Governments prevent the participation of some of their citizens in the political process by various means including violence and removal of their human rights; this includes the right to a fair trial.
A “fair” trial is an interesting concept in politically correct Britain, as is fairness in the legal system generally. Take for example, hate speech and hate crime. The language used to discuss these on the British legal scene is alarming. The website of the Metropolitan Police Service for example, on discussion of “hate crime”, includes the following chilling statement: “Evidence of the hate element is not a requirement”. What you’ve just read is that evidence is not required to punish a person for a crime.

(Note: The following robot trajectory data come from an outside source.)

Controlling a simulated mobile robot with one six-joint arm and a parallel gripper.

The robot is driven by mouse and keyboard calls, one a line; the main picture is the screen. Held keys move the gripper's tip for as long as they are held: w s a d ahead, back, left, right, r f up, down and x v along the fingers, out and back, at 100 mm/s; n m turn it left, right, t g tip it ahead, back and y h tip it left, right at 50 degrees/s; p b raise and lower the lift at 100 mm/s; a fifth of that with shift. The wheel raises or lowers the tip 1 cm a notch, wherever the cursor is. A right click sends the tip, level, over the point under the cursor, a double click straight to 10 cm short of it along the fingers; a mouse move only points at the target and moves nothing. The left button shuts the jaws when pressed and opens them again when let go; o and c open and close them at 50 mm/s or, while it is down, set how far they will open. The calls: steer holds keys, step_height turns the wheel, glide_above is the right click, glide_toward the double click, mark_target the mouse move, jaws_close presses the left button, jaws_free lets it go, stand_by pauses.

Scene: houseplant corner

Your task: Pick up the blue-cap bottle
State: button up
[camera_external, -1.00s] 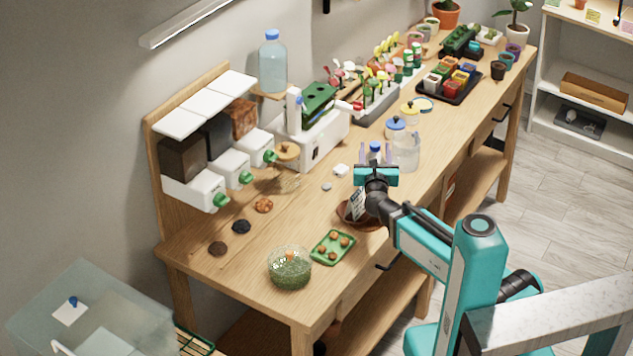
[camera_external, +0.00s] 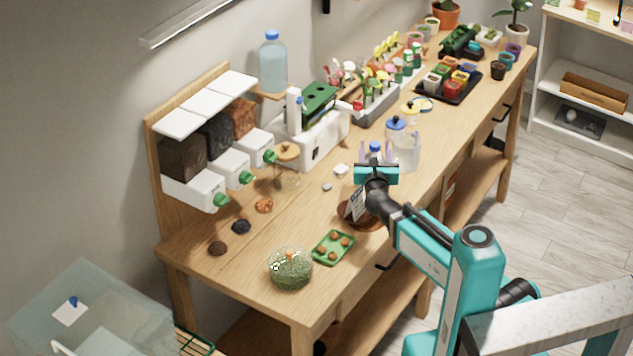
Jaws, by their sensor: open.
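A small bottle with a blue cap (camera_external: 376,147) stands on the wooden workbench (camera_external: 290,218), left of a clear jug. My gripper (camera_external: 376,155) is open, with one pale finger on each side of the bottle's upper part as seen from here. I cannot tell whether the fingers touch it or how deep they reach. The gripper body hides the lower part of the bottle. A large blue-tinted bottle with a blue cap (camera_external: 272,62) stands on a small shelf at the back wall, well away from my gripper.
The clear jug (camera_external: 407,152) and a blue-lidded jar (camera_external: 395,127) stand close by. A brown saucer (camera_external: 372,221) with a label lies below my arm. A green tray (camera_external: 333,247) and a glass bowl (camera_external: 290,268) stand nearer the front. The bench middle is fairly clear.

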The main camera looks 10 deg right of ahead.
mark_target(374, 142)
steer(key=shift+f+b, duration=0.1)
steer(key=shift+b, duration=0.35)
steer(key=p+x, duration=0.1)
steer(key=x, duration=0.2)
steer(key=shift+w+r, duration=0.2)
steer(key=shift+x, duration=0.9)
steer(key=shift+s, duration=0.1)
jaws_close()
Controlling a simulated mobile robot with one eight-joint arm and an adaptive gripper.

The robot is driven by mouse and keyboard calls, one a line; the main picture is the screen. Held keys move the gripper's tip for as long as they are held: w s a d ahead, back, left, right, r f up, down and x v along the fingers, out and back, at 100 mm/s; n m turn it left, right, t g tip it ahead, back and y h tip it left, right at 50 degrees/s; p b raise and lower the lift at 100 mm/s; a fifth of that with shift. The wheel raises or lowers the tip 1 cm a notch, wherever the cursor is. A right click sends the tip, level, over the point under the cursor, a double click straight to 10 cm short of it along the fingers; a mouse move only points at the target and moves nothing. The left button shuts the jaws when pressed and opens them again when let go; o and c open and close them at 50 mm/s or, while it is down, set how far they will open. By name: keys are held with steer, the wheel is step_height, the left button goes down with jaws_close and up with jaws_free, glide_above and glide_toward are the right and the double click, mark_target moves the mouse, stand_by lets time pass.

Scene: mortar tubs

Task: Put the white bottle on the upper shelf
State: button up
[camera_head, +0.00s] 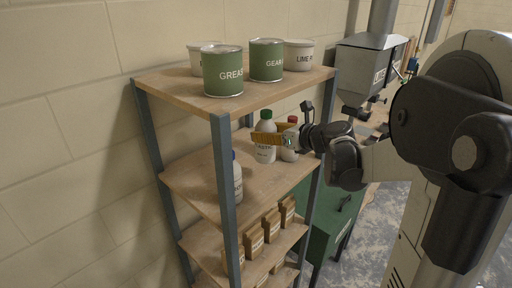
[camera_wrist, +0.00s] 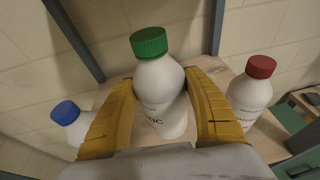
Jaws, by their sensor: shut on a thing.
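A white bottle with a green cap (camera_head: 265,150) is upright at the middle shelf (camera_head: 195,185) of the rack. My gripper (camera_head: 267,139) reaches in from the right, and its yellow fingers are shut on this bottle. In the wrist view the fingers (camera_wrist: 165,105) press on both sides of the bottle (camera_wrist: 158,80), below its cap. I cannot tell whether its base touches the shelf. The upper shelf (camera_head: 165,80) is the rack's top board and holds several tins and tubs.
A red-capped white bottle (camera_head: 290,150) stands close right of the held one, a blue-capped bottle (camera_head: 237,180) to the left behind a post (camera_head: 226,190). Green tins (camera_head: 222,72) and pale tubs (camera_head: 298,55) occupy the upper shelf; its front right is bare. Brown boxes stand below.

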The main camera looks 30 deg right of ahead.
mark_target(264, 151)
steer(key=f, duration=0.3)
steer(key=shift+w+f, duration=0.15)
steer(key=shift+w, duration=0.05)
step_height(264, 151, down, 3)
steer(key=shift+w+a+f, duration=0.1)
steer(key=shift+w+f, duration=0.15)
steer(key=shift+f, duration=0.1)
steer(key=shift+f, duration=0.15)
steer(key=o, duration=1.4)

If ‘hate’ can be shown to be an element of a crime, then the punishment is greater, and so a person receives a punishment, or part of one, based on zero evidence. This statement unashamedly appears upon the website of the biggest police force in Britain.
Just as chillingly, the same site states: “A hate incident is any incident which the victim, or anyone else, thinks is based on someone’s prejudice towards them because of their race, religion” etc. The emphasis there is mine, but can you see it? ‘Hate’ is proven if the victim or someone else thinks the crime was motivated by ‘hate’. A person can therefore be criminally punished for what someone else believes they were thinking when they committed a crime. This is wide open to political abuse, and that is indeed what it is used for. “Hate” is not an issue when Muslim gangs rape white “trash”, but it can be very important indeed when offensive or threatening language is used against Muslims on Twitter. It’s entirely arbitrary, vague, and is only used against one political viewpoint. That’s why it amounts to political oppression.
Collusion between state and media to silence political opponents is also a method of oppression (and repression) of dissenting voices, and here in Britain, if you dare to oppose mass migration, Islamisation, or indeed express disgust as barbaric practices such as halal slaughter or FGM, the press will immediately destroy your reputation with labels of “racist”, “fascist”, and “far right”. This then closes off an honest route to public discussion for those deemed unacceptable by the state/media alliance. If a candidate for example expresses views inconsistent with celebration of mass migration, the press will destroy them on behalf of the state, which has no time for such criticisms of its open border policies. Destroying the reputation of political opponents using falsehoods is a form of political oppression.
Just as with hate crime laws, accusation in these matters is proof – no evidence is needed. If a newspaper calls you a fascist, as I know from personal experience, no evidence is required, and none is produced. The newspaper in question will not phone its victim to ask for a response to such an accusation, nor will it print any actual policy proposals. It won’t define fascism or explain how the accused fits the bill, it will simply label them a fascist and leave it at that. In addition, the ‘journalists’ will chase Hope Not Hate for back up, an extreme left-wing group known for smearing its opponents. The papers don’t contact the accused, they deliberately seek out support for the accuser. The words ‘witch hunt’ are truly apt.
To add an extra injustice, those on the receiving end of political oppression in the UK are often there because of their race – making them victims of racial oppression as well. Evidence is not required to prove motive in “hate crime” cases as outlined above, but nor is it required to imply motive. If I oppose halal meat on animal welfare grounds, I will be told “no, that’s not the reason, the reason is that you don’t like people with brown skin”. That’s the accusation and no proof is needed. If I am white, that accusation is ever more serious and ever more powerful. Indeed, sentencing guidelines produced in 2017 for the first time suggested greater sentences for white offenders than for non-white. It is a disastrous recipe for division and disempowerment, and that is exactly the point of it.
The British state, and all mainstream political parties, have committed themselves to mass migration, that is a given. In order to open the borders and keep them open, both had to lie to the populace about the future that lay ahead. It was a future of racial and religious segregation, and the appeasement of alien cultural norms considered crimes among the British majority. What results is a confused citizenry, one lacking leadership or moral clarity, and one told by its leaders that it is weak and deserving of demise.
The state’s disempowerment of the British people was complete when it refused to honour the result of the Brexit referendum, but this is just one example, the British people have been insulted and silenced for years with political correctness and censorship. We need urgently to rediscover our power. As civilised people, we will exercise that power through the utilisation of our democracy, and we will fight at the ballot box for a say over our lives again. For Britain is committed to this, we will travel the country, we will make our voices heard. We are politically oppressed, and we will fight back for Britain.